- [Objective]: Scan the data that follows and count the lines with the string "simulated"; answer with the count alone.

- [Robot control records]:

----------

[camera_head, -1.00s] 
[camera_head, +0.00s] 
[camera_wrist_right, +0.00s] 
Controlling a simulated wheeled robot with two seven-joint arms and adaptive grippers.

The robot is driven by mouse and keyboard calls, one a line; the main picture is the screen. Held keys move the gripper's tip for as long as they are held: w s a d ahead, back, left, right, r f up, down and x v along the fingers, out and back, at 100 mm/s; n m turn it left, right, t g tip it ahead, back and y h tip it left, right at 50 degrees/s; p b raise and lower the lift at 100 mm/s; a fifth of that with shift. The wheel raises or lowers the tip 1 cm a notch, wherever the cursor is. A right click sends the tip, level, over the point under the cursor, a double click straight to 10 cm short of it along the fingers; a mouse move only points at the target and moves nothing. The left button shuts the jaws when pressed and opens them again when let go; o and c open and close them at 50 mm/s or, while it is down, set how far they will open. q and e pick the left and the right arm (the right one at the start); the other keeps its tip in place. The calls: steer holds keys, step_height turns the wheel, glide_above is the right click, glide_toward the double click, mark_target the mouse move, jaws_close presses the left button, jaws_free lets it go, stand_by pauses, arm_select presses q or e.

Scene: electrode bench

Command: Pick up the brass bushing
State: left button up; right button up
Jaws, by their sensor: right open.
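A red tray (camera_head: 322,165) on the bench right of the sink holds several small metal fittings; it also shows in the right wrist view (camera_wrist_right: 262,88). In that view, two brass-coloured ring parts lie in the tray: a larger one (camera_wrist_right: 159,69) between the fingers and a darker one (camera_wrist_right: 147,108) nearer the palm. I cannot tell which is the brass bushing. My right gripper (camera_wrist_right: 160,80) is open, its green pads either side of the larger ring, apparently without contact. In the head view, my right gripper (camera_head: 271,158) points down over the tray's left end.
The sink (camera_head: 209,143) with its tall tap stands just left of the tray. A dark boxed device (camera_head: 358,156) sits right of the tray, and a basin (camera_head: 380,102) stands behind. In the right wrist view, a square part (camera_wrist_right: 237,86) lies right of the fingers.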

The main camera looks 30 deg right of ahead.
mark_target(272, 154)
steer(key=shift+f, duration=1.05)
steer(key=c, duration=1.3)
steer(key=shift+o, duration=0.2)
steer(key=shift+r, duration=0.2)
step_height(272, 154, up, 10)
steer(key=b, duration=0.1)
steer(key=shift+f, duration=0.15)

----------

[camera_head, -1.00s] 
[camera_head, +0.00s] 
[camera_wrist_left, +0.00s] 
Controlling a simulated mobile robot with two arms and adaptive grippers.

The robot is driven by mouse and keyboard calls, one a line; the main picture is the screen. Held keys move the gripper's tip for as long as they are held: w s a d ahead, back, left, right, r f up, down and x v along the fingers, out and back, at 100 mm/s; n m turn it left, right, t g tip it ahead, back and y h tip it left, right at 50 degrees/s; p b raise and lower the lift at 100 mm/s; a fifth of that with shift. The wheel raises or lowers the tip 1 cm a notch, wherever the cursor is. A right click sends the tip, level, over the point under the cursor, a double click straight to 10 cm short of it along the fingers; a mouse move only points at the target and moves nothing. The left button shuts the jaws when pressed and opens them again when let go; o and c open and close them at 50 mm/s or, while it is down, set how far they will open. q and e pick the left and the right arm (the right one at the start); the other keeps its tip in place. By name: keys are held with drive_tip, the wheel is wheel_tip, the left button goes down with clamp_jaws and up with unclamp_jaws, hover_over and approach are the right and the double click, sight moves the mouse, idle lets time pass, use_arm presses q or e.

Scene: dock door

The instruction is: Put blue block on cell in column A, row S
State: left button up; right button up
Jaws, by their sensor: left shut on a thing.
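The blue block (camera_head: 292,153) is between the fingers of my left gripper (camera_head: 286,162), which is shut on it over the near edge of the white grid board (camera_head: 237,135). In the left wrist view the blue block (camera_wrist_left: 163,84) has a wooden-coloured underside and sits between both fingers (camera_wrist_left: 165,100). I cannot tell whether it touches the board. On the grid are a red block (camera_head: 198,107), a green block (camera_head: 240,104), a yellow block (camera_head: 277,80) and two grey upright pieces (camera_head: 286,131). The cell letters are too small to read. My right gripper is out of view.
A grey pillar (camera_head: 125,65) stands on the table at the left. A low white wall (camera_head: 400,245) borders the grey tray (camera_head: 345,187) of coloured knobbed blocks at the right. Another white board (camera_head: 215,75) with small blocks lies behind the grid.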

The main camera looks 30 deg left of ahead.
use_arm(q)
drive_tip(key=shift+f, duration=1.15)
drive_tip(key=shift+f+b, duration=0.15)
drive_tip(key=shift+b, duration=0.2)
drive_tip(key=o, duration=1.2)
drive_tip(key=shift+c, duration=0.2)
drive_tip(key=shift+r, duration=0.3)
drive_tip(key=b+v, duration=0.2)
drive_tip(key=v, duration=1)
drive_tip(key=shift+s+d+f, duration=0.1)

----------

- [Written response]: 2